Seulement en mars, on rapportait l’assassinat de onze Afghans employés par des agences humanitaires. À Kandahar, dans le sud du pays, 21 des 26 agences ont évacué la ville. Entre-temps, l’aide internationale souvent promise arrive au compte-goutte et l’économie s’effondre au profit des narcotrafiquants. Selon l’ONU, l’Afghanistan est redevenu le principal producteur d’opium dans le monde, générant des revenus de 2,3 milliards de dollars l’an passé. La production affecte maintenant 28 des 32 provinces du pays. L’opium pur et l’héroïne sont exportés par camion sous la protection des chefs de milices qui en contrôlent le trafic.

Un programme de reconstruction contesté

Lors de la Conférence internationale des donateurs pour l’Afghanistan à Berlin les 31 mars et 1er avril dernier, un programme de reconstruction a été proposé par la Banque mondiale pour reconstruire l’Afghanistan.

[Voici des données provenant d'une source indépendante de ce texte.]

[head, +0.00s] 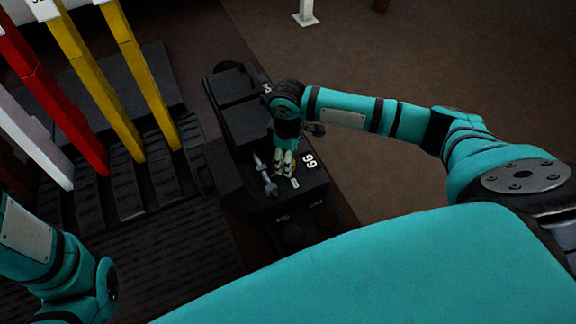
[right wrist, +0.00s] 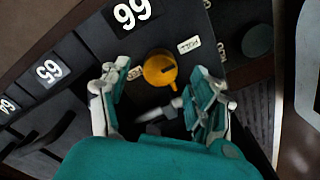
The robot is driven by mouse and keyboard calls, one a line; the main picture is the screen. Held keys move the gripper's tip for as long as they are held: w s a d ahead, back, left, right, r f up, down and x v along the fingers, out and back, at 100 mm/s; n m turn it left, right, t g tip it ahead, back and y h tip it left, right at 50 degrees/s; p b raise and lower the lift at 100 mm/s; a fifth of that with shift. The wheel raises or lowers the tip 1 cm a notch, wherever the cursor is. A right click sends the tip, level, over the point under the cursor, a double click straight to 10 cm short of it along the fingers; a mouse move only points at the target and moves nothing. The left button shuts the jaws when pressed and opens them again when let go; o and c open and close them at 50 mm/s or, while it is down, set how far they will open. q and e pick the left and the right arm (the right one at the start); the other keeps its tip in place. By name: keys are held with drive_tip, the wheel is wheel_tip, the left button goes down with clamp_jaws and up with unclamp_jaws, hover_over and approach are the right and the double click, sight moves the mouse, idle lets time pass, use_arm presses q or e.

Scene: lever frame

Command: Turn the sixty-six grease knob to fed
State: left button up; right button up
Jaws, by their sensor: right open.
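The yellow grease knob (right wrist: 160,69) sits on the black box beside the white 66 plate (right wrist: 132,13) in the right wrist view. It has a dark slot or mark near its middle, and a small pale label (right wrist: 189,44) lies beside it. My right gripper (right wrist: 157,90) is open, with one finger on each side of the knob and a visible space between fingers and knob. In the head view my right gripper (head: 285,164) points down onto the box near the 66 plate (head: 309,161) and partly hides the knob. My left gripper is out of view.
A grey metal rod (right wrist: 162,109) lies beside the knob between my fingers. The 65 plate (right wrist: 48,73) marks the neighbouring section. Dark round buttons (head: 325,214) are at the box's near end. Tall yellow (head: 92,80), red and white levers stand to the left.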

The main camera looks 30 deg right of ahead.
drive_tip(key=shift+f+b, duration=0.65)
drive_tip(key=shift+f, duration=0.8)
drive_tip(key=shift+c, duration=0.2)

Ce plan met de l’avant une conception étroitement néolibérale de la reconstruction du pays, où l’intervention de l’État doit être minimisée pour « laisser place au libre-marché ». Avec la recrudescence de la production d’opium, qui témoigne de l’emprise des seigneurs de guerre sur l’économie afghane, ce plan inquiète plusieurs observateurs. Dans un document soumis à la conférence de Berlin, des ONG (Novib, Action Aid et Alternatives) estiment que cette orientation ne convient pas du tout aux réalités afghanes : « On propose que l’État afghan se limite à des fonctions de régulation et que le marché privé prenne en main le reste. La réalité est que ce marché est contrôlé par de puissants clans qui n’ont aucun souci pour les conditions de vie ou l’environnement. » Selon ces mêmes ONG, « pour reconstruire un État en Afghanistan, il faut une politique interventionniste qui met de l’avant une vaste gamme de moyens – la réforme agraire par exemple – de façon à réarticuler la société et à inclure les groupes marginalisés, comme les femmes et les enfants ».

Un avenir incertain

Sous le régime des talibans, l’Afghanistan avait été privatisée au profit d’un petit groupe, au nom de l’islam. Ironiquement, les chefs de guerre espèrent aujourd’hui perpétuer ce système et entendent bien profiter des orientations de la Banque mondiale qui affirme que ce n’est pas à l’État de s’occuper de l’économie du pays. Pour plusieurs ONG, les solutions sont pourtant évidentes. La neutralisation des seigneurs de guerre, alliés des États-Unis, est la première condition afin de permettre l’avènement d’un Afghanistan démocratique et libre. Une œuvre qui ne prendra pas quelques semaines mais plusieurs années, et qui ne sera pas principalement militaire. Dans ce contexte, la tenue d’élections, prévues pour septembre, ne semble pas réaliste. Les Nations unies estiment d’ailleurs qu’il faudrait au moins un an de travail pour arriver à sécuriser le pays et permettre un réel processus démocratique. Il faudra aider à la reconstruction d’un véritable État national, tout en aidant les Afghans à ériger une société civile organisée et libre.